Motifs of cigarette smoking, clinking glasses, and looking over one’s shoulder set the moodiness as the bar space is transformed into a world inspired by film noir.
The physicality of the work is very clever, and every movement has been well thought-out and clearly intentioned. A particular highlight is a section where the dancers match their movements to film dialogue. Some of the movements performed take a direct influence from the words spoken, and the way the dancers match the timing of the movements to the drama of the spoken words and footsteps is satisfying to watch as the scene unfolds through gestures and quick shifts of position in the space.

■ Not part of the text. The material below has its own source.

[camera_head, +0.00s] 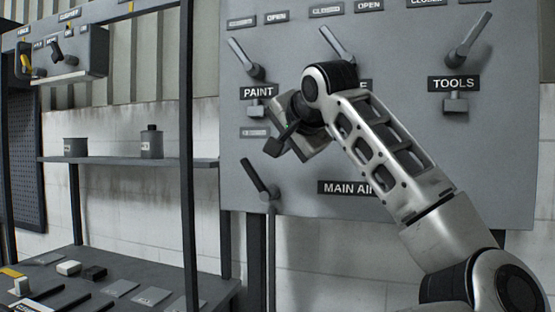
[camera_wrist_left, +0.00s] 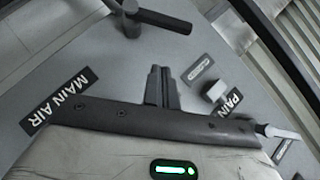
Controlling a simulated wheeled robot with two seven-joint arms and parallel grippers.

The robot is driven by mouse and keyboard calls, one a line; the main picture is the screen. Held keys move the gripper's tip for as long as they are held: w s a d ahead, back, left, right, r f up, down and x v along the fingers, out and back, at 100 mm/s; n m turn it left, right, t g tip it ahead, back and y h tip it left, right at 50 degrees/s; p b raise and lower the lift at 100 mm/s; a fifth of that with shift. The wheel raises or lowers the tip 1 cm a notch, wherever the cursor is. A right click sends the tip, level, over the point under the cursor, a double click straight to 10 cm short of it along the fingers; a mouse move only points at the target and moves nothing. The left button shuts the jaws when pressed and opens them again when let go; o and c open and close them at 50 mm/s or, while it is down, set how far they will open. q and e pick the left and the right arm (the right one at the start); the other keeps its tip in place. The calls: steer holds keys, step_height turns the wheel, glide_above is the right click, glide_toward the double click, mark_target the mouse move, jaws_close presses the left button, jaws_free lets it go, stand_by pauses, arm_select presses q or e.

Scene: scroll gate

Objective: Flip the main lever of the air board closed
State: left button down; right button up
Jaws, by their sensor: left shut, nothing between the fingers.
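The grey air board (camera_head: 235,195) carries the main lever (camera_head: 258,178), a dark handle tilted up and left from its pivot, left of the MAIN AIR label (camera_head: 345,188). In the left wrist view the main lever (camera_wrist_left: 158,18) is at the top and the MAIN AIR label (camera_wrist_left: 57,102) at the left. My left gripper (camera_head: 274,147) is in front of the board, above the main lever and below the PAINT label (camera_head: 259,91). Its fingers (camera_wrist_left: 161,85) are shut and empty, apart from the lever. My right gripper is not in view.
The paint lever (camera_head: 247,60), a middle lever (camera_head: 336,44) and the tools lever (camera_head: 468,42) are higher on the board. My arm covers part of the middle label. A shelf (camera_head: 105,160) with two containers stands left. The space left of the main lever is clear.

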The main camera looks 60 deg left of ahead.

Hilarity ensues in a fight scene where the dancers struggle with each other to a soundscape of slaps in a theatrical back and forth.

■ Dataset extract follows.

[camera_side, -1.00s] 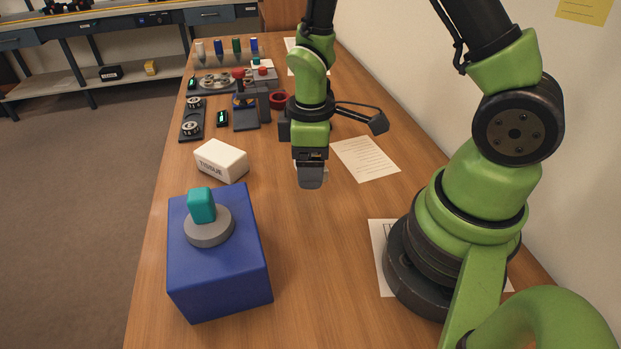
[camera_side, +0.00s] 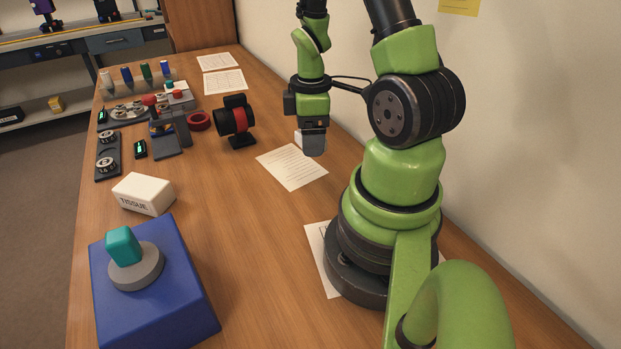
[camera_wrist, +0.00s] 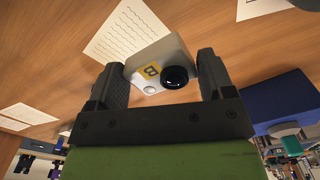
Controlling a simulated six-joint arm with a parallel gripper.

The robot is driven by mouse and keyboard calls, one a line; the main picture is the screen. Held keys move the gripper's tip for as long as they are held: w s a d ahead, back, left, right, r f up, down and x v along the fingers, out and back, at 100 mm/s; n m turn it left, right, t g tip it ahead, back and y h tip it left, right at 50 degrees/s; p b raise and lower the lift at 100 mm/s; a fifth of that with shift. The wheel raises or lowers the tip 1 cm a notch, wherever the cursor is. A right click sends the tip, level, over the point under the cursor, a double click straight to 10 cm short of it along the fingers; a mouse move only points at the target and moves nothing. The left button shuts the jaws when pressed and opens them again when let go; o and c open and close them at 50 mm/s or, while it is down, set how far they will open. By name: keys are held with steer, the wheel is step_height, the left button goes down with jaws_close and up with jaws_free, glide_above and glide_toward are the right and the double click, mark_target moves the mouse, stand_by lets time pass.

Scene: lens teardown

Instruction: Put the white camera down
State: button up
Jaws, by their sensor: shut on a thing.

I found myself wanting more interaction with the dancers, and more acknowledgement of the unique space we were in – though this may have been an intentional choreographic choice, and it did have the effect of a sense of separation between the audience and the dancers, as though we were watching the dancers through a movie screen, in their orchestrated realm. Perhaps some further use of the space beyond the corner of the bar and some weaving of the dancers between bar patrons would have been enough to satisfy this desire for interaction.
Overall, the work is slick and sophisticated. The dancers move through intricate gestural phrases with attention and ease, and the fuller body movement is just as engaging for the viewer. Both wholly occupy their space with their embodied presence, and dance with skill and style. The different portions of the work, and the uneasy relationship between the dancers, are expertly crafted to provoke the dark, noir aura.
Night and Mortar is a quick plunge into a world of noir, the perfect accompaniment to your evening drink at your local. I appreciate the way that this work brings contemporary dance into new and various spaces, in a way where people who may be unfamiliar with dance, can access it in a non-confrontational manner.